Write out each record again exactly as it stands.

======== Given entries ========

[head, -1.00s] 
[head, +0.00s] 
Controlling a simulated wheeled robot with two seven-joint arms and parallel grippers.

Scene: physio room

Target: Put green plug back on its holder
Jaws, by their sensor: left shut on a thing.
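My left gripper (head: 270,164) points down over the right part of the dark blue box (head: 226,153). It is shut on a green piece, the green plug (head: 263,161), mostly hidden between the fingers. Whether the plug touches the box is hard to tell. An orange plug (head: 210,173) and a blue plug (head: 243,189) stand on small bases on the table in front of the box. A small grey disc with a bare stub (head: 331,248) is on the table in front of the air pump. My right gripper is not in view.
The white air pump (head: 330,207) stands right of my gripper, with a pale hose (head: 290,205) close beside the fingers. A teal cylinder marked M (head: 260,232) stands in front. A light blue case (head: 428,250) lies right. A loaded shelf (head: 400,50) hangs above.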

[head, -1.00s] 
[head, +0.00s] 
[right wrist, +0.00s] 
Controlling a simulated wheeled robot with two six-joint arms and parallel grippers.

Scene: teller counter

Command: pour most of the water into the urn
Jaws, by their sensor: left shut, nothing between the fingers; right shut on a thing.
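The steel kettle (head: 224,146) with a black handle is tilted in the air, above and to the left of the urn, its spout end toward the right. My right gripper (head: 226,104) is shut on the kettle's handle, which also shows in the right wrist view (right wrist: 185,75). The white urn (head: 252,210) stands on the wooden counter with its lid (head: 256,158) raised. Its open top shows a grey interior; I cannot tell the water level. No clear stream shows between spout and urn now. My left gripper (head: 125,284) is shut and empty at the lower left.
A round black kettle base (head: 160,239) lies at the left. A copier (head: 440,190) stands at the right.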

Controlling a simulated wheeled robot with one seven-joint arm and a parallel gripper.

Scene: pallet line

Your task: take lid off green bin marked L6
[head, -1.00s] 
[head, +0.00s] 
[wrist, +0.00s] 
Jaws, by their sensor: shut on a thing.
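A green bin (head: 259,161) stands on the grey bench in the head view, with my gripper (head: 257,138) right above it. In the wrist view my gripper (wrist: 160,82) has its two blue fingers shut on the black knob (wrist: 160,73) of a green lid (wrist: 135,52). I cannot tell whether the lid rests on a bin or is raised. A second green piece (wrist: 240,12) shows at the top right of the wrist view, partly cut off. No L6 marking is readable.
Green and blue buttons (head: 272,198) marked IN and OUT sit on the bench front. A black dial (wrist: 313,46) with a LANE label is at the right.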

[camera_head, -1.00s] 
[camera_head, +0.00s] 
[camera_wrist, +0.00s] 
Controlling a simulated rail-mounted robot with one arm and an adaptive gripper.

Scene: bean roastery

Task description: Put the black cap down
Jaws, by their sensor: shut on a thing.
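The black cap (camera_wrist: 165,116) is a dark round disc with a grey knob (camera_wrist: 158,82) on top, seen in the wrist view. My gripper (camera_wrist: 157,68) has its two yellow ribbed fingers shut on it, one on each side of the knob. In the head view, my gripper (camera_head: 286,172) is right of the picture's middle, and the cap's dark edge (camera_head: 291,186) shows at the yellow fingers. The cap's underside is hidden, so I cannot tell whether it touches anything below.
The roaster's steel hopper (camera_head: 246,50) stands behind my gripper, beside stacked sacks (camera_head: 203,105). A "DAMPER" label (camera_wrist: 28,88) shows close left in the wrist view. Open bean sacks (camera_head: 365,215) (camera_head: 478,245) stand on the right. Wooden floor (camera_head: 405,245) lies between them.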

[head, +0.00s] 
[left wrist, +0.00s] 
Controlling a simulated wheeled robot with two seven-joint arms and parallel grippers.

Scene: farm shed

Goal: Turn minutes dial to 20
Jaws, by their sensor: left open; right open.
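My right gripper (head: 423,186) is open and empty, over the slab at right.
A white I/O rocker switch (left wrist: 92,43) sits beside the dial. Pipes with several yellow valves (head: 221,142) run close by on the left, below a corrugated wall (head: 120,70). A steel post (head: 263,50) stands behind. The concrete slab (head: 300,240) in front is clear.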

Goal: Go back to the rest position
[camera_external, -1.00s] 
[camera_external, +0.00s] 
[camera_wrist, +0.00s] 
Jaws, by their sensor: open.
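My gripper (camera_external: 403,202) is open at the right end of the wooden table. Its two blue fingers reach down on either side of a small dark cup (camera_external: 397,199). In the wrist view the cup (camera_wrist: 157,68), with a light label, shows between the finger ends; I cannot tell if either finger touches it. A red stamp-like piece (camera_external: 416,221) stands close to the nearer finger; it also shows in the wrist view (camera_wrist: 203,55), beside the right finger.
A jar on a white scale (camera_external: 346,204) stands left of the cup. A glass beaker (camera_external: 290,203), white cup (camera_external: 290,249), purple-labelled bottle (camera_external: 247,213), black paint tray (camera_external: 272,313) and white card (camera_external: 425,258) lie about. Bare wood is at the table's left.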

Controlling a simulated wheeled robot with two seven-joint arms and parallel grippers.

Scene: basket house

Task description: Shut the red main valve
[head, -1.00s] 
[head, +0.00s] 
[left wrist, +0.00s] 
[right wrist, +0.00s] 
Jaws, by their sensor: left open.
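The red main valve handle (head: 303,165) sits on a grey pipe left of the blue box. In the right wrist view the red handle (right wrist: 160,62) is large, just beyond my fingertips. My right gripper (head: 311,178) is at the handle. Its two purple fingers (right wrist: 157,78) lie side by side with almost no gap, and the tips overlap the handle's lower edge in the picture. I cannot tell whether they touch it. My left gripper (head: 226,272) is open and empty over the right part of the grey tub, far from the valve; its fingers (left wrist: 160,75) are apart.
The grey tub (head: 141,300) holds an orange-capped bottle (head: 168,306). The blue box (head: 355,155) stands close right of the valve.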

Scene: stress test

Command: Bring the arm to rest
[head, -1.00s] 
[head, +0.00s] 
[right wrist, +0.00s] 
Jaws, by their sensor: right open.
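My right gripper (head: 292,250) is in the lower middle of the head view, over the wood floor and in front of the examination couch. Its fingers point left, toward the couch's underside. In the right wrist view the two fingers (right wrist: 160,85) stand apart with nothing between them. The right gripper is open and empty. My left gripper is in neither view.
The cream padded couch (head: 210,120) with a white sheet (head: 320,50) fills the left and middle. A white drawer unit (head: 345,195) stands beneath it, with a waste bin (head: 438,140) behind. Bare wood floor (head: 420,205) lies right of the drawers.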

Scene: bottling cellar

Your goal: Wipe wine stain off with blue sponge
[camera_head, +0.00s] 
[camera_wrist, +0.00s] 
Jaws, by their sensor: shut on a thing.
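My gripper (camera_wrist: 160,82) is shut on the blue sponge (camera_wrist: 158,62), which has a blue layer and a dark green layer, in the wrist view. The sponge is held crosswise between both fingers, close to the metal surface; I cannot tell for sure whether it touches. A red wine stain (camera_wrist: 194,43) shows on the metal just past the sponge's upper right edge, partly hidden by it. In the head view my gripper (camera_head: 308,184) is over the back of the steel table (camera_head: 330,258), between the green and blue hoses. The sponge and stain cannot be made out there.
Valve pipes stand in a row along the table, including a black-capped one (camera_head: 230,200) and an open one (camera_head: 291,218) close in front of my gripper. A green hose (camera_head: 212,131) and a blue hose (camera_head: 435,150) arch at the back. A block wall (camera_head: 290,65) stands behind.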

========

■ Result below
[head, -1.00s] 
[head, +0.00s] 
Controlling a simulated wheeled robot with two seven-joint arms and parallel grippers.

Scene: physio room

Target: Put green plug back on its holder
Jaws, by their sensor: left shut on a thing.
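My left gripper (head: 270,164) points down over the right part of the dark blue box (head: 226,153). It is shut on a green piece, the green plug (head: 263,161), mostly hidden between the fingers. Whether the plug touches the box is hard to tell. An orange plug (head: 210,173) and a blue plug (head: 243,189) stand on small bases on the table in front of the box. A small grey disc with a bare stub (head: 331,248) is on the table in front of the air pump. My right gripper is not in view.
The white air pump (head: 330,207) stands right of my gripper, with a pale hose (head: 290,205) close beside the fingers. A teal cylinder marked M (head: 260,232) stands in front. A light blue case (head: 428,250) lies right. A loaded shelf (head: 400,50) hangs above.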

[head, -1.00s] 
[head, +0.00s] 
[right wrist, +0.00s] 
Controlling a simulated wheeled robot with two six-joint arms and parallel grippers.

Scene: teller counter

Command: pour most of the water into the urn
Jaws, by their sensor: left shut, nothing between the fingers; right shut on a thing.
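The steel kettle (head: 224,146) with a black handle is tilted in the air, above and to the left of the urn, its spout end toward the right. My right gripper (head: 226,104) is shut on the kettle's handle, which also shows in the right wrist view (right wrist: 185,75). The white urn (head: 252,210) stands on the wooden counter with its lid (head: 256,158) raised. Its open top shows a grey interior; I cannot tell the water level. No clear stream shows between spout and urn now. My left gripper (head: 125,284) is shut and empty at the lower left.
A round black kettle base (head: 160,239) lies at the left. A copier (head: 440,190) stands at the right.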

Controlling a simulated wheeled robot with one seven-joint arm and a parallel gripper.

Scene: pallet line

Your task: take lid off green bin marked L6
[head, -1.00s] 
[head, +0.00s] 
[wrist, +0.00s] 
Jaws, by their sensor: shut on a thing.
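A green bin (head: 259,161) stands on the grey bench in the head view, with my gripper (head: 257,138) right above it. In the wrist view my gripper (wrist: 160,82) has its two blue fingers shut on the black knob (wrist: 160,73) of a green lid (wrist: 135,52). I cannot tell whether the lid rests on a bin or is raised. A second green piece (wrist: 240,12) shows at the top right of the wrist view, partly cut off. No L6 marking is readable.
Green and blue buttons (head: 272,198) marked IN and OUT sit on the bench front. A black dial (wrist: 313,46) with a LANE label is at the right.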

[camera_head, -1.00s] 
[camera_head, +0.00s] 
[camera_wrist, +0.00s] 
Controlling a simulated rail-mounted robot with one arm and an adaptive gripper.

Scene: bean roastery

Task description: Put the black cap down
Jaws, by their sensor: shut on a thing.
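The black cap (camera_wrist: 165,116) is a dark round disc with a grey knob (camera_wrist: 158,82) on top, seen in the wrist view. My gripper (camera_wrist: 157,68) has its two yellow ribbed fingers shut on it, one on each side of the knob. In the head view, my gripper (camera_head: 286,172) is right of the picture's middle, and the cap's dark edge (camera_head: 291,186) shows at the yellow fingers. The cap's underside is hidden, so I cannot tell whether it touches anything below.
The roaster's steel hopper (camera_head: 246,50) stands behind my gripper, beside stacked sacks (camera_head: 203,105). A "DAMPER" label (camera_wrist: 28,88) shows close left in the wrist view. Open bean sacks (camera_head: 365,215) (camera_head: 478,245) stand on the right. Wooden floor (camera_head: 405,245) lies between them.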

[head, +0.00s] 
[left wrist, +0.00s] 
Controlling a simulated wheeled robot with two seven-joint arms and parallel grippers.

Scene: farm shed

Goal: Turn minutes dial to 20
Jaws, by their sensor: left open; right open.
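My right gripper (head: 423,186) is open and empty, over the slab at right.
A white I/O rocker switch (left wrist: 92,43) sits beside the dial. Pipes with several yellow valves (head: 221,142) run close by on the left, below a corrugated wall (head: 120,70). A steel post (head: 263,50) stands behind. The concrete slab (head: 300,240) in front is clear.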

Goal: Go back to the rest position
[camera_external, -1.00s] 
[camera_external, +0.00s] 
[camera_wrist, +0.00s] 
Jaws, by their sensor: open.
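My gripper (camera_external: 403,202) is open at the right end of the wooden table. Its two blue fingers reach down on either side of a small dark cup (camera_external: 397,199). In the wrist view the cup (camera_wrist: 157,68), with a light label, shows between the finger ends; I cannot tell if either finger touches it. A red stamp-like piece (camera_external: 416,221) stands close to the nearer finger; it also shows in the wrist view (camera_wrist: 203,55), beside the right finger.
A jar on a white scale (camera_external: 346,204) stands left of the cup. A glass beaker (camera_external: 290,203), white cup (camera_external: 290,249), purple-labelled bottle (camera_external: 247,213), black paint tray (camera_external: 272,313) and white card (camera_external: 425,258) lie about. Bare wood is at the table's left.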

Controlling a simulated wheeled robot with two seven-joint arms and parallel grippers.

Scene: basket house

Task description: Shut the red main valve
[head, -1.00s] 
[head, +0.00s] 
[left wrist, +0.00s] 
[right wrist, +0.00s] 
Jaws, by their sensor: left open.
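The red main valve handle (head: 303,165) sits on a grey pipe left of the blue box. In the right wrist view the red handle (right wrist: 160,62) is large, just beyond my fingertips. My right gripper (head: 311,178) is at the handle. Its two purple fingers (right wrist: 157,78) lie side by side with almost no gap, and the tips overlap the handle's lower edge in the picture. I cannot tell whether they touch it. My left gripper (head: 226,272) is open and empty over the right part of the grey tub, far from the valve; its fingers (left wrist: 160,75) are apart.
The grey tub (head: 141,300) holds an orange-capped bottle (head: 168,306). The blue box (head: 355,155) stands close right of the valve.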

Scene: stress test

Command: Bring the arm to rest
[head, -1.00s] 
[head, +0.00s] 
[right wrist, +0.00s] 
Jaws, by their sensor: right open.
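My right gripper (head: 292,250) is in the lower middle of the head view, over the wood floor and in front of the examination couch. Its fingers point left, toward the couch's underside. In the right wrist view the two fingers (right wrist: 160,85) stand apart with nothing between them. The right gripper is open and empty. My left gripper is in neither view.
The cream padded couch (head: 210,120) with a white sheet (head: 320,50) fills the left and middle. A white drawer unit (head: 345,195) stands beneath it, with a waste bin (head: 438,140) behind. Bare wood floor (head: 420,205) lies right of the drawers.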

Scene: bottling cellar

Your goal: Wipe wine stain off with blue sponge
[camera_head, +0.00s] 
[camera_wrist, +0.00s] 
Jaws, by their sensor: shut on a thing.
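My gripper (camera_wrist: 160,82) is shut on the blue sponge (camera_wrist: 158,62), which has a blue layer and a dark green layer, in the wrist view. The sponge is held crosswise between both fingers, close to the metal surface; I cannot tell for sure whether it touches. A red wine stain (camera_wrist: 194,43) shows on the metal just past the sponge's upper right edge, partly hidden by it. In the head view my gripper (camera_head: 308,184) is over the back of the steel table (camera_head: 330,258), between the green and blue hoses. The sponge and stain cannot be made out there.
Valve pipes stand in a row along the table, including a black-capped one (camera_head: 230,200) and an open one (camera_head: 291,218) close in front of my gripper. A green hose (camera_head: 212,131) and a blue hose (camera_head: 435,150) arch at the back. A block wall (camera_head: 290,65) stands behind.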

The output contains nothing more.